L’implication de ces multinationales dans les recours introduits par les opposants rappelle encore le déséquilibre des forces en faveur des entreprises qui veulent privatiser la détention.

La mégaprison n’est pas un projet d’intérêt public, mais une opération de spéculation privée

La presse a abondamment souligné il y a quelques mois que ces multinationales ont fait inscrire une clause d’indemnité dans le cas où la mégaprison serait heureusement annulée. Elle atteindrait 20 millions d’euros. La hauteur exacte de cette indemnité reste inconnue, y compris des députés de la Chambre, y compris des députés de la Commission de la Justice, puisque Cafasso, le ministre de l’Intérieur et le ministre de la Justice refusent tous trois de transmettre ces informations. Un déni de démocratie et de transparence déjà observé ces derniers mois, dans ce dossier comme dans de trop nombreux autres.

Ces multinationales n’ont donc littéralement rien à perdre dans ce dossier, puisqu’elles seront de toute manière indemnisées. Quel intérêt vont-elle défendre auprès du Conseil d’Etat, si ce n’est leur intérêt à tirer profit de l’enfermement des détenus de Bruxelles, profits qui sont garantis par l’Etat belge et son système de Justice employé ici comme une vache à lait ?
Des multinationales aux pratiques douteuses

Nous déplorons de constater que ces multinationales ont en outre des pratiques douteuses (informations plus détaillées ci-dessous) :

• Macquarie, est épinglé dans plusieurs affaires d’évasion fiscale. Elle est connue pour sa gestion calamiteuse de l’eau en Angleterre. Elle est également confrontée à ses pratiques inacceptables aux USA dans des PPPs que Donald Trump veut étendre.
• PPP Infrastructure Investment B.V., partage toutes les caractéristiques d’un point d’ingénierie fiscale qui permettra à Cafasso d’éluder les impôts belges et européens.
• Denys NV, dispose de contrats importants avec l’Arabie Saoudite, qui viole allègrement les droits de l’homme dans son pays, mais également au Yémen. L’Arabie Saoudite a été condamnée par l’ONU pour le bombardement de civils au Yémen, où Denys a été réparer un pipeline au cœur du conflit.

Les opposants à la mégaprison de Bruxelles défendent une politique carcérale respectueuse des droits fondamentaux et publique, la sauvegarde d’un environnement vivable et une démocratie digne de ce nom. Ils se trouvent face à des institutions qui représentent l’Etat belge, accompagné désormais de trois multinationales aux pratiques douteuses.

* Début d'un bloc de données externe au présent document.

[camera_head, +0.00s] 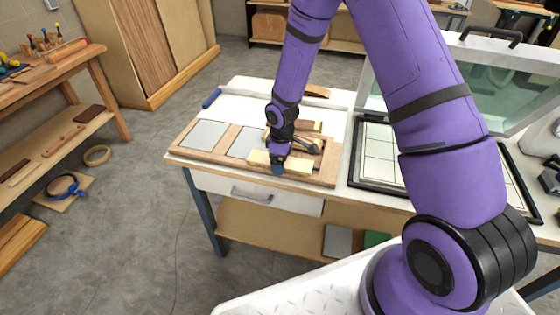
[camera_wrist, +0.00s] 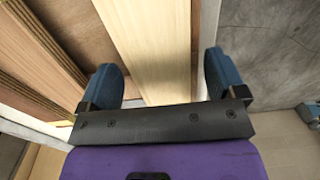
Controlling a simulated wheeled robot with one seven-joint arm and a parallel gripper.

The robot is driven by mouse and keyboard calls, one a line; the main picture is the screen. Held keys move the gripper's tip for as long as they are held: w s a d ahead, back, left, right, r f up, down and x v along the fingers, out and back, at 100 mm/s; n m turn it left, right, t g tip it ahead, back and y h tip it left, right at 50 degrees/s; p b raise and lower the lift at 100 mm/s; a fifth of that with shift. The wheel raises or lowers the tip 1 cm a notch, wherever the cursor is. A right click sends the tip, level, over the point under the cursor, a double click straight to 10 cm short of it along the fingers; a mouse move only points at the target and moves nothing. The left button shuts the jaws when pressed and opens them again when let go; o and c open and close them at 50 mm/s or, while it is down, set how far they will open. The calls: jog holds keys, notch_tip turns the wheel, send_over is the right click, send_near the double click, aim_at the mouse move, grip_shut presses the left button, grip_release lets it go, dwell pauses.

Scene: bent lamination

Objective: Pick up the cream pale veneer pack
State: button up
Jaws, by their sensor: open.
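The cream pale veneer pack (camera_head: 259,157) lies along the front of a wooden tray on the bench, partly hidden by my gripper (camera_head: 278,168). In the wrist view the pack (camera_wrist: 154,35) is a long pale strip running away between the two blue fingertips of my gripper (camera_wrist: 155,78). The fingers stand apart, one on each side of the pack, with a gap visible on both sides. The jaws are open and not closed on it. I cannot tell how far the fingertips reach down beside the pack.
The wooden tray (camera_head: 205,150) also holds grey panels (camera_head: 204,134) and other wood pieces behind the pack. Other wood strips (camera_wrist: 38,55) lie left of my gripper in the wrist view. A black-framed press with a raised clear lid (camera_head: 520,95) stands to the right.

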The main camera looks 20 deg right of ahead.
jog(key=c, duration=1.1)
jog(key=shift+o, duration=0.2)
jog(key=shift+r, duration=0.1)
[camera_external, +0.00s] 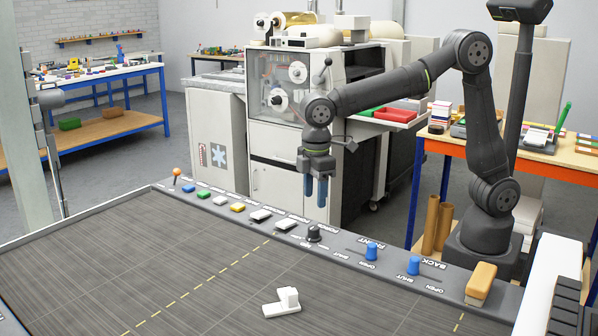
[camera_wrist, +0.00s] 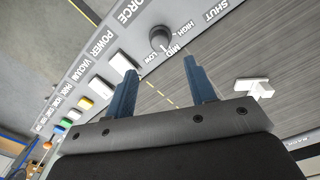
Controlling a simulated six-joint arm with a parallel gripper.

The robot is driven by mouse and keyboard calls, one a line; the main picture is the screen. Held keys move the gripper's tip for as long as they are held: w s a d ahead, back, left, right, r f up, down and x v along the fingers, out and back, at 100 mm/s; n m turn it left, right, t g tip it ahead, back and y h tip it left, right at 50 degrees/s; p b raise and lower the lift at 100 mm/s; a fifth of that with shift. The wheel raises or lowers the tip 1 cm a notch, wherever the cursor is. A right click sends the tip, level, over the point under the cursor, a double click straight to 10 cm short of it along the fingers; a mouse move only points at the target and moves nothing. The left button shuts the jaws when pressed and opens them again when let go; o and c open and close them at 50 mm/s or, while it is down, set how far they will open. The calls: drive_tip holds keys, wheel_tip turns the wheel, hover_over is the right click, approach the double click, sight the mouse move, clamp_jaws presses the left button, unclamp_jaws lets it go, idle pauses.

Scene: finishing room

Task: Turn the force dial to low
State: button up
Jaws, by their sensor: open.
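The force dial (camera_external: 314,233) is a dark round knob on the grey control strip along the far edge of the table. In the wrist view the dial (camera_wrist: 160,38) stands beside the word FORCE, with LOW, MID and HIGH printed near it.
White rocker switches (camera_external: 285,224) and coloured buttons (camera_external: 203,194) sit left of the dial. Two blue slider knobs (camera_external: 371,253) and (camera_external: 414,265) sit to its right. A white block piece (camera_external: 283,302) lies on the dark tabletop (camera_external: 150,270), which is otherwise clear.

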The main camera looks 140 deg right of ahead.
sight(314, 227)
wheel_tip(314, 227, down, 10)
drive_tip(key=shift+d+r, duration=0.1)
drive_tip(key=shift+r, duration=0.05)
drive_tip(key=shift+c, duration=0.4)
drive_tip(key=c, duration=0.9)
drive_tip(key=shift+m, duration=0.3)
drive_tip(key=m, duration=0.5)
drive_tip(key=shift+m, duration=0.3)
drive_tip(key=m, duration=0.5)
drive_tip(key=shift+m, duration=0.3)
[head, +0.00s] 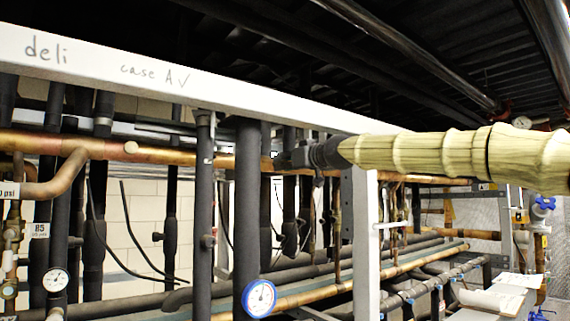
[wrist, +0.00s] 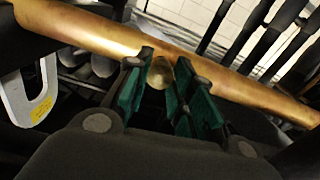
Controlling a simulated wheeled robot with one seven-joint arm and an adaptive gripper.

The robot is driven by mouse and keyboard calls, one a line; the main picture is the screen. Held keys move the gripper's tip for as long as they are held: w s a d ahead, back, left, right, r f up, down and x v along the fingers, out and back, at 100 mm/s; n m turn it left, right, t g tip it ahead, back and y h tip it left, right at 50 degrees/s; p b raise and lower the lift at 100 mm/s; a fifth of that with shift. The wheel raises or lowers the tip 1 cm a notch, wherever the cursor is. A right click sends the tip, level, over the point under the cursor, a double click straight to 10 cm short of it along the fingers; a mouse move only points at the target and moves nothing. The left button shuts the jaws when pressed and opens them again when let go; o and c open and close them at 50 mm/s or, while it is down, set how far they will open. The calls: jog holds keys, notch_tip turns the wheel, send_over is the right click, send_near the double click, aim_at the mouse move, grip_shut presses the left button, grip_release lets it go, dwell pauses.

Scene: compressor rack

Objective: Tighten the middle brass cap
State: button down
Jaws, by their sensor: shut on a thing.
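A brass cap (wrist: 160,73) sits on the underside or near side of a thick copper pipe (wrist: 95,30) in the wrist view. My gripper (wrist: 166,82) has its green-padded fingers on both sides of the cap, closed on it. In the head view, my gripper (head: 291,158) reaches in from the right to the long copper pipe (head: 215,158). The cap it holds is hidden there behind the fingers. A small round pale cap (head: 131,147) shows on the same pipe farther left.
A white beam (head: 230,85) marked "deli case AV" runs above the pipe. Black insulated vertical pipes (head: 248,200) stand close to my gripper. A white upright post (head: 366,240) stands below my arm. A round blue-rimmed gauge (head: 261,297) is at the bottom.

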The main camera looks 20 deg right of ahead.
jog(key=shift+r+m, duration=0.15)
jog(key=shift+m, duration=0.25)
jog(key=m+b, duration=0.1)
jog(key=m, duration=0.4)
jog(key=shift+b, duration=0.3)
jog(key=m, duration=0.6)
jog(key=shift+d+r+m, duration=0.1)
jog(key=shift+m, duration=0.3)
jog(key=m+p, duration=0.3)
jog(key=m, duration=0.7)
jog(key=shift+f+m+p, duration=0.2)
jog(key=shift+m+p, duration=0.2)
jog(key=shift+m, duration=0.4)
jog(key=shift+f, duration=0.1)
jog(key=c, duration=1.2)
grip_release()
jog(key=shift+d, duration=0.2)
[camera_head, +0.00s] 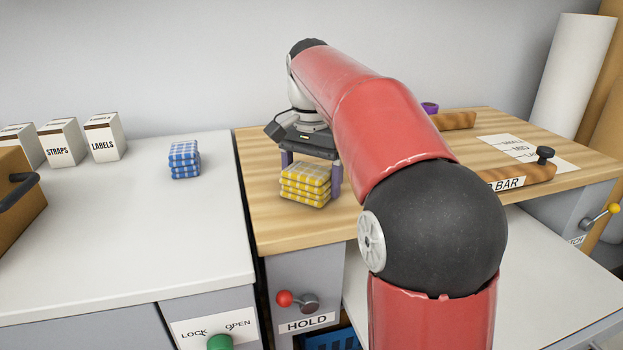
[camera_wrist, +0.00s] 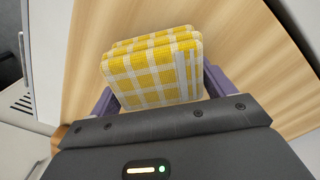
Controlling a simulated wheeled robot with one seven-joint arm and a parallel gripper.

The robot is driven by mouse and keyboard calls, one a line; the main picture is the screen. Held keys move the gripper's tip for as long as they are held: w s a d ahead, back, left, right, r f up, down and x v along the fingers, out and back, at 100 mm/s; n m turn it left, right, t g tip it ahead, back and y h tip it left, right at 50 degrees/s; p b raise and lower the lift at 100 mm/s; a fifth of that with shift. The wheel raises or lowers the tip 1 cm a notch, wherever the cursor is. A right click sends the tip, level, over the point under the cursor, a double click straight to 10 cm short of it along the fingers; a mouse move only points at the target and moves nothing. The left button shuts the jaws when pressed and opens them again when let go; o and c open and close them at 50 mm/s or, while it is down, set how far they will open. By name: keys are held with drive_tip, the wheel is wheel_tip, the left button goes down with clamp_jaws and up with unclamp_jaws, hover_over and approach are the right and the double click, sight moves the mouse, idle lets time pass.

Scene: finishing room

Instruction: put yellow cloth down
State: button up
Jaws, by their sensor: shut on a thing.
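The yellow cloth (camera_head: 305,185) is a folded stack in yellow and white checks. In the head view it is at the left part of the wooden worktop (camera_head: 265,222), upright and level. My gripper (camera_head: 311,175) comes down over it, with a purple finger at either side. In the wrist view the yellow cloth (camera_wrist: 155,72) sits between the two purple fingers of my gripper (camera_wrist: 158,95), which is shut on it. I cannot tell whether the cloth's underside touches the wood.
A blue checked cloth (camera_head: 184,160) lies on the white counter (camera_head: 120,230) at left, with white boxes (camera_head: 105,137) behind. A wooden bar (camera_head: 520,178) with a black knob and a paper sheet (camera_head: 528,150) lie on the worktop's right. A red-knobbed lever (camera_head: 297,300) is below its front edge.

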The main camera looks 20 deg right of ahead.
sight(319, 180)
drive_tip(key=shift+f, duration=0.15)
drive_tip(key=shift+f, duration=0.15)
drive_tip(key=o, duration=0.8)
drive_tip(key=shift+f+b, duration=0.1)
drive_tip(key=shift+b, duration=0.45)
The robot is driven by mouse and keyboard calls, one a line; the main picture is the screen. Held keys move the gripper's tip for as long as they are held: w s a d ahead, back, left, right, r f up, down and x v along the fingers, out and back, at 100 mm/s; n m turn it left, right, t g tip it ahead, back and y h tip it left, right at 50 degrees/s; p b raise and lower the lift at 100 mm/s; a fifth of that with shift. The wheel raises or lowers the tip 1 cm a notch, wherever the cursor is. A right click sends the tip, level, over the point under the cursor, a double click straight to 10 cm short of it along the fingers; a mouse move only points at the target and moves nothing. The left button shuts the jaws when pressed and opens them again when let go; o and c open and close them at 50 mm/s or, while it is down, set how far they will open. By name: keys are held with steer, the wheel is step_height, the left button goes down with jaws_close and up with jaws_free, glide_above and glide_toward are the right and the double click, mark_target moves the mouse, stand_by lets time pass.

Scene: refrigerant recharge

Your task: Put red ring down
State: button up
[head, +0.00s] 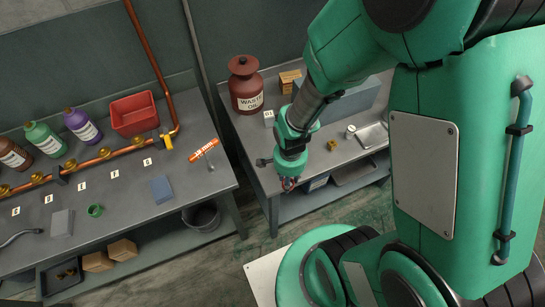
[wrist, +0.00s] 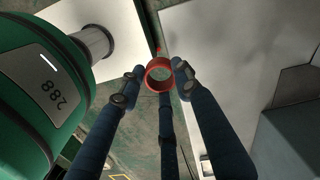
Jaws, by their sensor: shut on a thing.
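The red ring (wrist: 159,65) is held between the fingertips of my gripper (wrist: 159,79). It is a short open band, and I see the floor through and around it in the wrist view. In the head view my gripper (head: 289,183) points down at the near-left edge of the right bench (head: 250,140). There the ring is small and mostly hidden by the fingers. The ring is in the air, and nothing shows touching it except the fingers.
The right bench holds a brown waste oil jug (head: 245,88), a small brass fitting (head: 333,145) and a metal tray (head: 372,135). The left bench (head: 120,185) holds bottles, a red bin (head: 134,113), a copper pipe with valves, numbered cards and a green ring (head: 95,210). A gap separates the benches.

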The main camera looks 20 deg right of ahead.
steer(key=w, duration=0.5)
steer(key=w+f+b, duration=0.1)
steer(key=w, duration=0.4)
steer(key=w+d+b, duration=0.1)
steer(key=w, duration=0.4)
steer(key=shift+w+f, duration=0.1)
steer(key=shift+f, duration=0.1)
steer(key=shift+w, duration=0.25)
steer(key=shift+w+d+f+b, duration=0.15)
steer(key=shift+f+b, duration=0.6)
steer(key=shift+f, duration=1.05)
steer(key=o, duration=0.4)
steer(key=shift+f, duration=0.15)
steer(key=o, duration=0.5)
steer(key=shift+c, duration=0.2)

• Quelles justifications les partis politiques des exécutifs fédéraux et régionaux donnent-ils au choix de ces partenaires privés pour une mission qui incombe par essence à l’Etat ? Comment justifient-ils d’engager l’Etat dans un contrat, dont les détails ne sont toujours pas connus, pour un coût estimé à 3 milliards d’euros, avec des entreprises aux pratiques douteuses, et alors que tout indique qu’un système d’évasion fiscale est mis en place ?
• Dans ces conditions, comment les députés justifient-ils le choix d’un PPP qui sera in fine payé par les contribuables et le budget de la Justice pourtant déjà trop maigre ?
• Peut-on sacrifier au libéralisme économique la question fondamentale du sort de ceux que notre société enferme ?
• Quel contrôle les députés réalisent-ils des activités de Denys n.v. qui dispose de contrats importants avec l’Arabie Saoudite, condamnée par l’ONU pour avoir bombardé des civils au Yémen ?
• Les députés considèrent-ils qu’une entreprise basée en Belgique peut réaliser du commerce avec le régime contesté du Yémen, soutenu par l’Arabie Saoudite, sur le pipeline LNG qui est au cœur du conflit, et alors que l’Arabie Saoudite bombarde des civils yéménites ?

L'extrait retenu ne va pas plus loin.